Larry Kert had been on Broadway for seven years before he was tapped to play the role of Tony in Bernstein and Sondheim musical, West Side Story. Previously, he had debuted in 1950 as a member of the Upstarts, a troupe featured in the musical revue, Tickets, Please! He later appeared in another Broadway revue, John Murray Anderson’s Almanac (1953–54), in a cast that also featured Harry Belafonte, Polly Bergen, Hermione Gingold, Orson Bean, and Tina Louise. It was as a replacement dancer in Mr. Wonderful that Kert was spotted for West Side Story. Kert was considered too old in 1960 to play Tony in the film version of the musical.

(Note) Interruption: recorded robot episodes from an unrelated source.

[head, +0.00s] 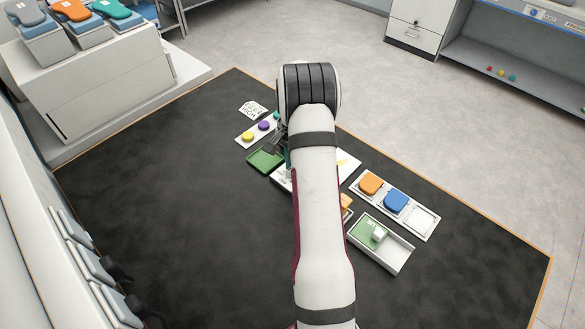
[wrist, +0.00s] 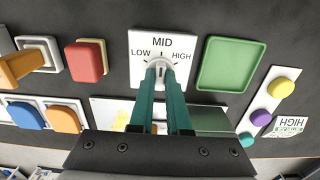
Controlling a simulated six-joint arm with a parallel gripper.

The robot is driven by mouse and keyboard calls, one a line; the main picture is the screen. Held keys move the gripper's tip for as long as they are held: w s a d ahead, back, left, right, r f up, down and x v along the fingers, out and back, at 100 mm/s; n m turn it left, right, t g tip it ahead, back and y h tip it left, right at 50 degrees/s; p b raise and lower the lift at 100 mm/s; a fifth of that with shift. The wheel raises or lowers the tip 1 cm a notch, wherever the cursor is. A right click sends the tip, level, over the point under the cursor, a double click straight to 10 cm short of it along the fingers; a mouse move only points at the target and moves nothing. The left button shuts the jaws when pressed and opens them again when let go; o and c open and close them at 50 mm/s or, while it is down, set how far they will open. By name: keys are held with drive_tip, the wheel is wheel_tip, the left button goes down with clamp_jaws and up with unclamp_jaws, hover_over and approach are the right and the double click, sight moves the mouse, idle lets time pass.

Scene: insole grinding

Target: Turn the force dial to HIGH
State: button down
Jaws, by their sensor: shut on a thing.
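The force dial is a white panel (wrist: 141,44) marked LOW, MID and HIGH, seen in the wrist view. LOW is at the left, MID at the top and HIGH at the right. My gripper (wrist: 160,72) has two teal fingers, which are shut on the small grey dial knob at the middle of the panel. The fingers cover most of the knob, so I cannot tell which mark it points to.
A green tray (wrist: 230,64) lies right of the dial, with a strip of yellow (wrist: 284,87), purple (wrist: 261,117) and teal (wrist: 246,140) buttons beyond it. A card reading HIGH (wrist: 290,126) lies beside the strip. A red block (wrist: 86,61) is left of the dial.

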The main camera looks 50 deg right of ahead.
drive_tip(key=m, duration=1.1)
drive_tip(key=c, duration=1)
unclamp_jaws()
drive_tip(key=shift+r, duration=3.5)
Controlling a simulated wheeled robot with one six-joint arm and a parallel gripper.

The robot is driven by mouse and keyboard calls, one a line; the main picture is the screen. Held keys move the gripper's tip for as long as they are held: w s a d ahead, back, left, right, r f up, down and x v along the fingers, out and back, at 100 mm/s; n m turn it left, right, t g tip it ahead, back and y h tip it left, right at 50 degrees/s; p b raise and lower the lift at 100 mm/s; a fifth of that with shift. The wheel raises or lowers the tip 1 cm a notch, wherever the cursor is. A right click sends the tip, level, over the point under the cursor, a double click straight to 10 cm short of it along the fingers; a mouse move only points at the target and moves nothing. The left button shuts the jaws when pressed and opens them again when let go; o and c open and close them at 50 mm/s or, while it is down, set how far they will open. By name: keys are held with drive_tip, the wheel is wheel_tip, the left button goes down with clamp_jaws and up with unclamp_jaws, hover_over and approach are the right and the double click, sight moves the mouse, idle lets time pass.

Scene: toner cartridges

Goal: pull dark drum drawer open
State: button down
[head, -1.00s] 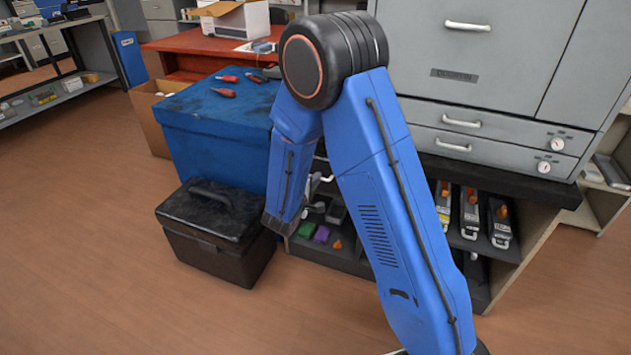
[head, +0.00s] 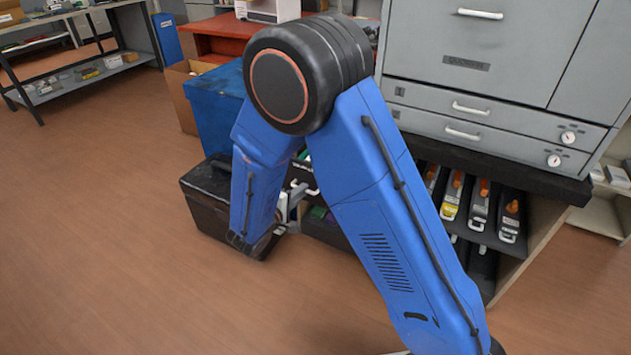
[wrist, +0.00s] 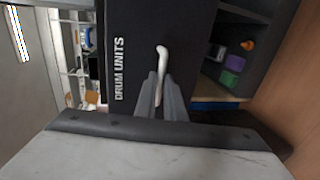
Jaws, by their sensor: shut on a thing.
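In the wrist view the dark drum drawer (wrist: 185,28) shows its black front with white "DRUM UNITS" lettering, turned sideways in the picture. Its pale bar handle (wrist: 162,55) stands out from the front. My gripper (wrist: 159,88) is shut on this handle, with one grey finger on each side of it. In the head view my gripper (head: 287,208) is low by the cabinet, partly hidden behind my blue arm. My arm hides most of the drawer front there, and I cannot tell how far out the drawer stands.
A black toolbox (head: 207,205) stands on the floor close to my forearm's left side. A blue chest (head: 213,122) is behind it. Toner cartridges (head: 480,205) lie in a shelf to the right, under grey drawers (head: 480,118). The wooden floor (head: 110,270) at front left is clear.

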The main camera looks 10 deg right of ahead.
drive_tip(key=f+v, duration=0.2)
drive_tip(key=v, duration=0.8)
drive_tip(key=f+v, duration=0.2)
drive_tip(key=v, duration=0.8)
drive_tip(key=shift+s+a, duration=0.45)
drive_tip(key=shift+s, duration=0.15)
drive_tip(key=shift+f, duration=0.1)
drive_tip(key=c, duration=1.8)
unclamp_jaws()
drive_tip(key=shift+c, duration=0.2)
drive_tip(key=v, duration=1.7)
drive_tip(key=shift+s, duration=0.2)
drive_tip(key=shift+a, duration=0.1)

After West Side Story, Kert appeared in a short-lived musical, A Family Affair (1962), by John Kander and William Goldman as well as in the ill-fated musical adaptation of Truman Capote’s Breakfast at Tiffany’s from 1969, which never actually opened. His next Broadway appearance, in La Strada, Lionel Bart’s musical adaptation of Federico Fellini’s film, fared little better: The show closed opening night.
Kert, though he was Dean Jones’s replacement, earned his first and only Tony® nomination in 1971 for Best Actor in a Musical with his portrayal of Robert in Stephen Sondheim’s Company. The Original Broadway Cast recording was made with Jones; Columbia subsequently made a London Cast recording, with Kert as Robert.